## DATA SHOWN:
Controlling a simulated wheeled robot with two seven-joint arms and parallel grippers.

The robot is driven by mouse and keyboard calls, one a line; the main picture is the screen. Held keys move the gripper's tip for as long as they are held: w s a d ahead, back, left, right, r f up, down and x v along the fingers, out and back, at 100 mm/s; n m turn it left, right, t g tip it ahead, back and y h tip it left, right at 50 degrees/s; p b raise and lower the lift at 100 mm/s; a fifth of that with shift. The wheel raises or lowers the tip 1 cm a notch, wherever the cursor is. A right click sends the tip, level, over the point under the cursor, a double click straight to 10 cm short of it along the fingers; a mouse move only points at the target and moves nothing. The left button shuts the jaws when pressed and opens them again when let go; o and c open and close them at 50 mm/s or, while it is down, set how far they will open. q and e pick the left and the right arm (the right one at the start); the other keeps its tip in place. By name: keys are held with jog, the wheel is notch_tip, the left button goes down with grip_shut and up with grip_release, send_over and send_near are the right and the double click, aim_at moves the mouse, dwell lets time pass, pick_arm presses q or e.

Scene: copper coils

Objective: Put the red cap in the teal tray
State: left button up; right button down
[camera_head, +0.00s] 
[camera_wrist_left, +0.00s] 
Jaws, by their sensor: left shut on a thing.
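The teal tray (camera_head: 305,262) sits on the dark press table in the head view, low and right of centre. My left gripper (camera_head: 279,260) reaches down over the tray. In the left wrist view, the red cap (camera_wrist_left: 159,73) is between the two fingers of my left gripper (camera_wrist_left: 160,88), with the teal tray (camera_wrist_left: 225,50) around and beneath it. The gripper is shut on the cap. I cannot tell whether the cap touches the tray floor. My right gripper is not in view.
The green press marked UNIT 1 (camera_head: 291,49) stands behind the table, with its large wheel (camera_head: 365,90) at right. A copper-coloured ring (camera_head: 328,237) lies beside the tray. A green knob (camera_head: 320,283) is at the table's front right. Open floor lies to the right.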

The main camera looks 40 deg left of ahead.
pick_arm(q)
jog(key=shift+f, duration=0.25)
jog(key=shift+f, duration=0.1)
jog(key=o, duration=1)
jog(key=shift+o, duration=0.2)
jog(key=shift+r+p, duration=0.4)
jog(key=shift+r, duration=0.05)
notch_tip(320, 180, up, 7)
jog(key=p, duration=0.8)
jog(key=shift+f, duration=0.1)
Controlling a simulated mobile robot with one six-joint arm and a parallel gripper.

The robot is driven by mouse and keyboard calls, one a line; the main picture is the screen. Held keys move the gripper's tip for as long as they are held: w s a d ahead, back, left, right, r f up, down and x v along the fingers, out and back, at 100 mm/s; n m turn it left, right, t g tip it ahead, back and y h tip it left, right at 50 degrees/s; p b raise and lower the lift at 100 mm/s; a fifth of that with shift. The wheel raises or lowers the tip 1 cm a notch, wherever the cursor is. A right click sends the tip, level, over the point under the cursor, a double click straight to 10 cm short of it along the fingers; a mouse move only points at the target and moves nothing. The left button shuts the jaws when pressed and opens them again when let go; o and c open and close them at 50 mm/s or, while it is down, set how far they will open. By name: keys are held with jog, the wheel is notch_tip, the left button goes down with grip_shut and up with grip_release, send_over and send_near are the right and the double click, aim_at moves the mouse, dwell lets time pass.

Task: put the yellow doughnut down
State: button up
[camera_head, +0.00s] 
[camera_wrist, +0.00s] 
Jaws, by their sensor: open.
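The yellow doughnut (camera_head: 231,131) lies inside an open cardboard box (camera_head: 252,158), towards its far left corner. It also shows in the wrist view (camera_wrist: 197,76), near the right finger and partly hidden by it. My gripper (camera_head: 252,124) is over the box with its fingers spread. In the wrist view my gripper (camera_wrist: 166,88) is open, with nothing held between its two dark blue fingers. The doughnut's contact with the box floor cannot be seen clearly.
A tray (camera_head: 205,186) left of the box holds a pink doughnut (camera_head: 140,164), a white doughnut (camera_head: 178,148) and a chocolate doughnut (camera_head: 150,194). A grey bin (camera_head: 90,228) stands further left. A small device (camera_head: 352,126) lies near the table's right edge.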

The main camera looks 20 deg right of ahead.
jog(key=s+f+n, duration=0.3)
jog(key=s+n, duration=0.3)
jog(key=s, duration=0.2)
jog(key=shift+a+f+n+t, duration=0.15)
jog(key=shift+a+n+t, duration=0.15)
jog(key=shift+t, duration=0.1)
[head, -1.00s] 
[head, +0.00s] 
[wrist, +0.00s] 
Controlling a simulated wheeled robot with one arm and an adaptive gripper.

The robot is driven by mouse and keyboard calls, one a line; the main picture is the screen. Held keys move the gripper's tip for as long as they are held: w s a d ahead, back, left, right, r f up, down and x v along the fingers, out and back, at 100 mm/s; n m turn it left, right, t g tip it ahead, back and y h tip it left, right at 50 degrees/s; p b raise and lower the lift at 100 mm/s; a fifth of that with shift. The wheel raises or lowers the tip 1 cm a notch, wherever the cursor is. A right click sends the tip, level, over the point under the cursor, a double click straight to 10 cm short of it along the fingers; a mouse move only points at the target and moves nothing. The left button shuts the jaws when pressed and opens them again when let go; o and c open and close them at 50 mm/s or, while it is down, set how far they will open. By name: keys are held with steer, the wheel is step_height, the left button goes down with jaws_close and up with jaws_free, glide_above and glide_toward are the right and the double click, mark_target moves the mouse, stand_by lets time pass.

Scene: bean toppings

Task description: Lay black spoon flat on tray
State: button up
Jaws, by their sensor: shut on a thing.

## STATED GOAL:
Among the entries above, locate the lines containing "The main camera looks 20 deg right of ahead." and "Controlling a simulated wheeled robot with one", and transcribe exactly those two lines and all lines between.

## FINISHED EXERCISE:
The main camera looks 20 deg right of ahead.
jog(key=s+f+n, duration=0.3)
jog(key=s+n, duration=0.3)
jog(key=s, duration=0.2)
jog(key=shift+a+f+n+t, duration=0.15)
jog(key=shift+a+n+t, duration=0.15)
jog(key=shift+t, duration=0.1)
[head, -1.00s] 
[head, +0.00s] 
[wrist, +0.00s] 
Controlling a simulated wheeled robot with one arm and an adaptive gripper.

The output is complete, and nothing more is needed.